## Required task
List each line of the data that holds the word "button".

## Data for the task
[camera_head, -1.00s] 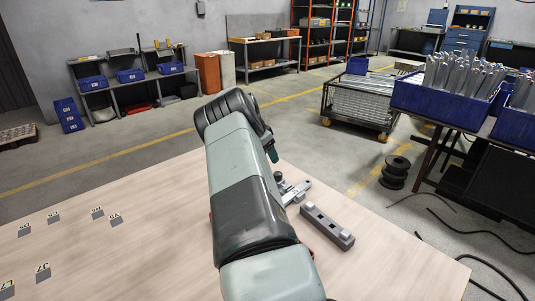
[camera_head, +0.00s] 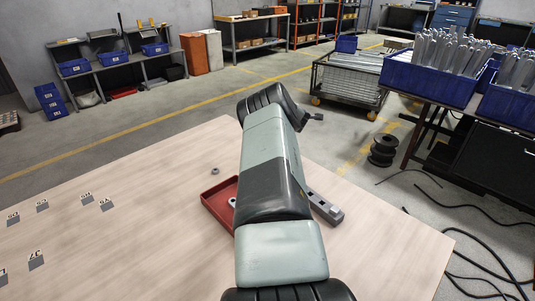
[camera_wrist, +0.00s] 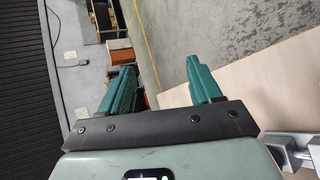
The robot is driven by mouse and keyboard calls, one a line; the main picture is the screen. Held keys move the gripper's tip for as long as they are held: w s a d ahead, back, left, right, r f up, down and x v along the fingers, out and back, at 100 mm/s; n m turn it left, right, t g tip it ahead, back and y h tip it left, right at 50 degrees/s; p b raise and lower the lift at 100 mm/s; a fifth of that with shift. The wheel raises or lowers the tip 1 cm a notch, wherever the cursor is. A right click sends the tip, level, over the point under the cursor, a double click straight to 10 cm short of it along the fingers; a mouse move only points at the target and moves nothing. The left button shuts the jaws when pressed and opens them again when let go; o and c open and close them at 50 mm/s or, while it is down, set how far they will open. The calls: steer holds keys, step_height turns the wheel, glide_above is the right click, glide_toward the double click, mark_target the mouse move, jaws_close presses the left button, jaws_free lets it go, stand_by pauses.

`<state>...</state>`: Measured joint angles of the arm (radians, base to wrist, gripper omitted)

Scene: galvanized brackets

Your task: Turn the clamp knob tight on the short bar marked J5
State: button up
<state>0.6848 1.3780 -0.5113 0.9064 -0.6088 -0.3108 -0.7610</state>
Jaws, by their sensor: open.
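My gripper (camera_wrist: 160,75) shows in the wrist view with two green fingers spread apart and nothing between them. It points out over the far table edge and the floor. A grey bar (camera_head: 328,210) lies on the table in the head view, partly hidden behind my arm. No J5 mark can be read on it. A metal clamp-like part (camera_wrist: 302,156) shows at the lower right of the wrist view, cut off by the frame, apart from the fingers. I cannot tell a clamp knob in either view.
A red tray (camera_head: 212,215) sits left of my arm, partly hidden, with a grey metal part inside. A small ring (camera_head: 215,170) lies beyond it. Several grey label tiles (camera_head: 107,207) lie on the left of the table. The near right of the table is clear.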

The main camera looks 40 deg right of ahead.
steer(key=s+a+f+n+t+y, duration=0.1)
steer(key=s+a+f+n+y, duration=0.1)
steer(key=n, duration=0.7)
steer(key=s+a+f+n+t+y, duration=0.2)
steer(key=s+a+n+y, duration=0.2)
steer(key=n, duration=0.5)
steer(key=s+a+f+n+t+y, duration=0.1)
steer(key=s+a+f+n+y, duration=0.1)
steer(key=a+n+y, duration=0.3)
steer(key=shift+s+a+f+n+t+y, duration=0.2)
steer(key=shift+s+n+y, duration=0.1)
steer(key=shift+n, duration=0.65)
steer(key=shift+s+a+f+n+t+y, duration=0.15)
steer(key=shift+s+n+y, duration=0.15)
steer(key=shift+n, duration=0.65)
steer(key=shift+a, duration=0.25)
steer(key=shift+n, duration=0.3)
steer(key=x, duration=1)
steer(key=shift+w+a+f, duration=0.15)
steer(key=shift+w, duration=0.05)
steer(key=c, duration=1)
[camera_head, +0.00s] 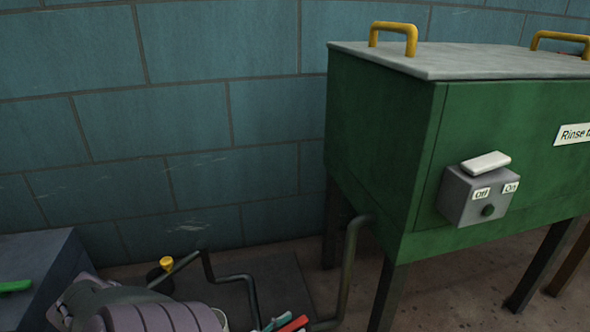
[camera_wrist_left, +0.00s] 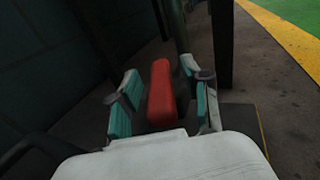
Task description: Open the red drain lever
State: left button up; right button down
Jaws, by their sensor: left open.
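The red drain lever (camera_wrist_left: 161,92) stands between the two teal-padded fingers of my left gripper (camera_wrist_left: 163,103) in the left wrist view. The fingers are open, one on each side of the red handle, with a gap visible on the left. In the head view the red lever (camera_head: 294,324) shows only in part at the bottom edge, next to a teal finger of my left gripper (camera_head: 280,322). The lever's pivot and valve are hidden. My right gripper is not in view.
A green rinse tank (camera_head: 385,150) on dark legs stands at the right, with an Off/On switch box (camera_head: 480,193) on its front. A dark pipe (camera_head: 348,265) runs down from the tank. A yellow knob (camera_head: 167,263) sits near the wall. A dark box (camera_head: 40,270) stands at the left.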

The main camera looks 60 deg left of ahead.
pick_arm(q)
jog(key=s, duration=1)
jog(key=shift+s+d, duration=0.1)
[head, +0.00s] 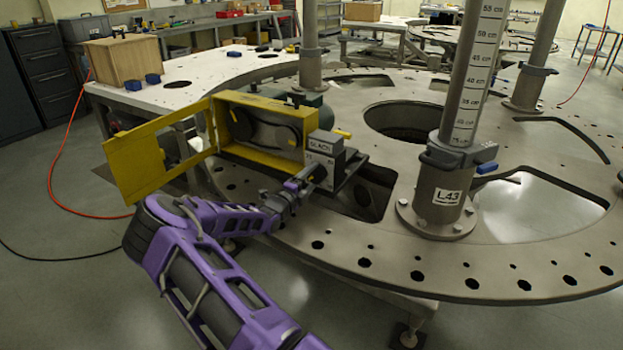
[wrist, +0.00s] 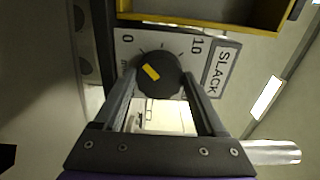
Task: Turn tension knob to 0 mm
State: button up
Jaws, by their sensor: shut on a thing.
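The tension knob (wrist: 160,75) is a dark round dial with a yellow pointer mark in the wrist view. It sits on a pale scale plate (wrist: 126,52) with 0 at the upper left and 10 at the upper right, beside a SLACK label (wrist: 219,70). The yellow mark slants toward the upper left, on the side of the 0; I cannot tell whether it lines up exactly. My gripper (wrist: 158,88) is shut on the knob, one finger on each side. In the head view my gripper (head: 314,176) reaches the grey box (head: 326,150) labelled SLACK, and the knob is hidden.
A yellow belt housing (head: 262,121) adjoins the box, its yellow door (head: 147,165) open to the left near my arm. A post marked L43 (head: 440,195) stands to the right on the large turret plate (head: 470,265), which has many holes and cutouts.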

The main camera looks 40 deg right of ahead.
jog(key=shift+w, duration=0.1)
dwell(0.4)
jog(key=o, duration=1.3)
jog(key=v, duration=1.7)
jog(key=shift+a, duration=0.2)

## Output
The robot is driven by mouse and keyboard calls, one a line; the main picture is the screen. Held keys move the gripper's tip for as long as they are held: w s a d ahead, back, left, right, r f up, down and x v along the fingers, out and back, at 100 mm/s; n m turn it left, right, t g tip it ahead, back and y h tip it left, right at 50 degrees/s; p b raise and lower the lift at 100 mm/s; a fifth of that with shift. The wheel raises or lowers the tip 1 cm a notch, wherever the cursor is. A right click sends the tip, level, over the point under the cursor, a double click straight to 10 cm short of it along the fingers; a mouse move only points at the target and moves nothing. The left button shuts the jaws when pressed and opens them again when let go; o and c open and close them at 50 mm/s or, while it is down, set how far they will open. The calls: steer holds keys, step_height turns the wheel, glide_above is the right click, glide_toward the double click, mark_target the mouse move, jaws_close presses the left button, jaws_free lets it go, stand_by pauses.
State: button up
State: left button up; right button down
State: button up

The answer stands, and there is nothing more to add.